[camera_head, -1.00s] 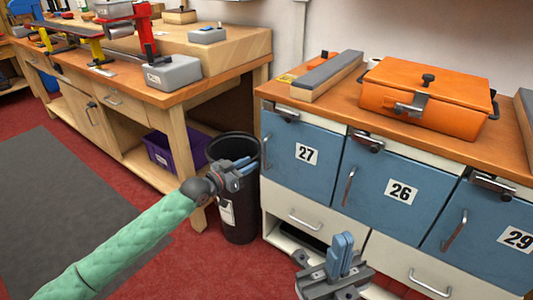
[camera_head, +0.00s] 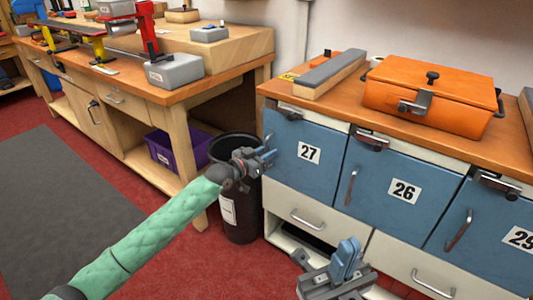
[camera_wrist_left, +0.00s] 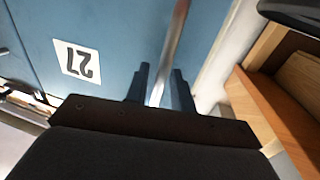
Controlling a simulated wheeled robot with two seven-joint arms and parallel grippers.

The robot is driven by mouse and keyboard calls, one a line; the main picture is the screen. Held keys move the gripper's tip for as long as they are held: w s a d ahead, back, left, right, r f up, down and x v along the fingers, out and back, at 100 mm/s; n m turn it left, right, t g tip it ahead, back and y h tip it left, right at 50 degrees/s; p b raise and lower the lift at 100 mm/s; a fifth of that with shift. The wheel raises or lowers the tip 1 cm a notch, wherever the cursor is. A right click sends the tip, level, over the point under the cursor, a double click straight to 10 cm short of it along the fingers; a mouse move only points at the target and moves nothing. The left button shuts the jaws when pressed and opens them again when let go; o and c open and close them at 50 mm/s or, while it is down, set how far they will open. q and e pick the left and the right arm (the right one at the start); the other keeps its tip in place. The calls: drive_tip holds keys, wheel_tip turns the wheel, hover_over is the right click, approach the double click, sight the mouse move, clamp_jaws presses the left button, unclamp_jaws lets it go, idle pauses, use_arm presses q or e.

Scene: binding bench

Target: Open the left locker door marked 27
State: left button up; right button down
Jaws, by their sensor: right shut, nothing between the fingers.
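The blue locker door marked 27 (camera_head: 305,170) is shut, at the left end of the locker row. It fills much of the left wrist view (camera_wrist_left: 110,25), its number upside down. My left gripper (camera_head: 270,150) is at the door's left edge, fingers toward it. In the left wrist view, the metal bar handle (camera_wrist_left: 173,45) runs between the open fingers (camera_wrist_left: 160,88); I cannot tell whether they touch it. In the head view my gripper hides most of this handle. My right gripper (camera_head: 347,258) is shut and empty, low in front of the lockers.
An orange box (camera_head: 430,98) stands on the wooden top. A black bin (camera_head: 238,215) stands close beside my left gripper, left of the lockers.

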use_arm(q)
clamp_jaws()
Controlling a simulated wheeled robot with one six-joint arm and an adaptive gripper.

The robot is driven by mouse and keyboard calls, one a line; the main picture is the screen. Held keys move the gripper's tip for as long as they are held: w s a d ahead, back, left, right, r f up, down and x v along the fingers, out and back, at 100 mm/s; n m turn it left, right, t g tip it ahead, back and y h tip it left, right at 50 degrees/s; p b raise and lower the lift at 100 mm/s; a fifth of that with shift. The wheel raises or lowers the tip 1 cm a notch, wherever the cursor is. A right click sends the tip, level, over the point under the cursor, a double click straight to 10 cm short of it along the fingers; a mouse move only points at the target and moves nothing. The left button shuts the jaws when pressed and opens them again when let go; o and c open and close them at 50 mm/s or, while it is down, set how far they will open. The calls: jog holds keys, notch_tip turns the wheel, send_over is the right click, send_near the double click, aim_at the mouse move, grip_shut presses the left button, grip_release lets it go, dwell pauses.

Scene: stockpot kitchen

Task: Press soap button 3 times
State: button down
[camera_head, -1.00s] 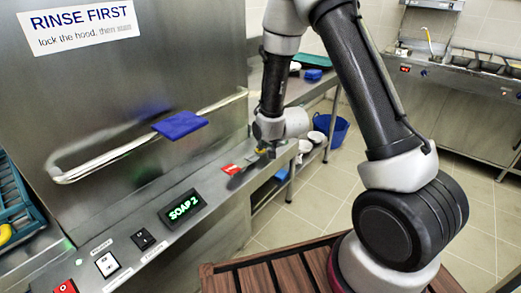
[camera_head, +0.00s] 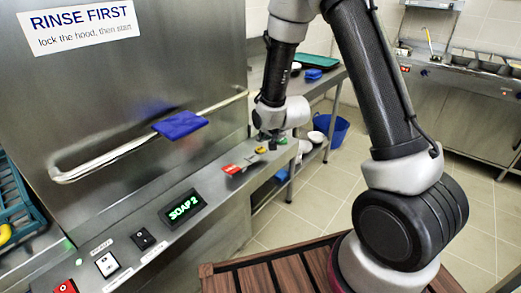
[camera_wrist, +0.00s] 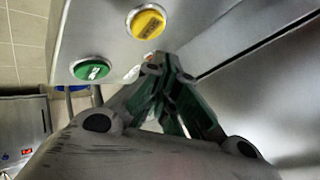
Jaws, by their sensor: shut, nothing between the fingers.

• **Short exercise**:
Give every line of the material that includes the string "Scene".

• **Expected output**:
Scene: binding bench
Scene: stockpot kitchen

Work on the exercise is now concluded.